Hi,
I am curious to hear the thoughts of the SitePoint community about the use of the eval() function in dynamic content management systems? Or are there other approaches to allow content inside of a content management system be rendered as PHP? What, in your opinion, is the most secure way to handle this?

what kinds of content are you referring to?
Say for example if you had loop data, you could use bbcode or have your own simple templating like:
{show_item_table}
then do a string replace.
Using eval would be the last (if at all) option in a production environment.
I am really referring to any type of dynamically generated PHP content. For example, querying the database and displaying the results via a while() or foreach() loop, if{} constructs, etc. Right now, in order to ensure that this type of code can be executed, I run the main body of each page in my content management system through the eval method. I realize that this is extremely insecure and am looking for alternatives.
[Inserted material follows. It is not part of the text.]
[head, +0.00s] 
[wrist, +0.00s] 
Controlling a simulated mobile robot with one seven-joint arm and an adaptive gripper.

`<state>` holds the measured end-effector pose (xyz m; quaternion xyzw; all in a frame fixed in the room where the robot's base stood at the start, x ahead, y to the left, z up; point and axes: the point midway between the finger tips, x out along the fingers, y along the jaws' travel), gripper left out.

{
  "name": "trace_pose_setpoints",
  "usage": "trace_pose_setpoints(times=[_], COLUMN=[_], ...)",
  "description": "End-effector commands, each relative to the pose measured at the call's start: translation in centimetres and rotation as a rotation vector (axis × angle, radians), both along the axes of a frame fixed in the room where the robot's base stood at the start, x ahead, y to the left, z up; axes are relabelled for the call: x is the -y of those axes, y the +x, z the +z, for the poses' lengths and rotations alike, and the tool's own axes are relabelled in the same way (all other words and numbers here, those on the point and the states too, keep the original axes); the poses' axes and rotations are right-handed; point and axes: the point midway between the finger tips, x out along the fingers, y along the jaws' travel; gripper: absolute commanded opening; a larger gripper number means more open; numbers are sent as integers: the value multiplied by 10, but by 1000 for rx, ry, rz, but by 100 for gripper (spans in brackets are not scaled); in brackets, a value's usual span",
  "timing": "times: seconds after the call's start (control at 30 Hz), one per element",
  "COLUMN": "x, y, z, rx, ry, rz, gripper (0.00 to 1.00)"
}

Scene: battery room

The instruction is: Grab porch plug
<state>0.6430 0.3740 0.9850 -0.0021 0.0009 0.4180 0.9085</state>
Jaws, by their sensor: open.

Have you looked into how other frameworks, templating engines or CMSs do this?
I’d just go a step further and implement an existing templating engine such as http://phptal.org into my code rather than try and re-invent the wheel.
There’s nothing worse than having to learn new syntax just to achieve a simple goal of looping an object.
Drupal and other CMS often allow execution of arbitrary PHP. The short answer is, there is no safe way to execute arbitrary PHP code except to limit the users allowed to update the said PHP code.
The long answer is, you could tokenize and parse your source code and check and trigger errors when something fishy is being done (file acceess, etc).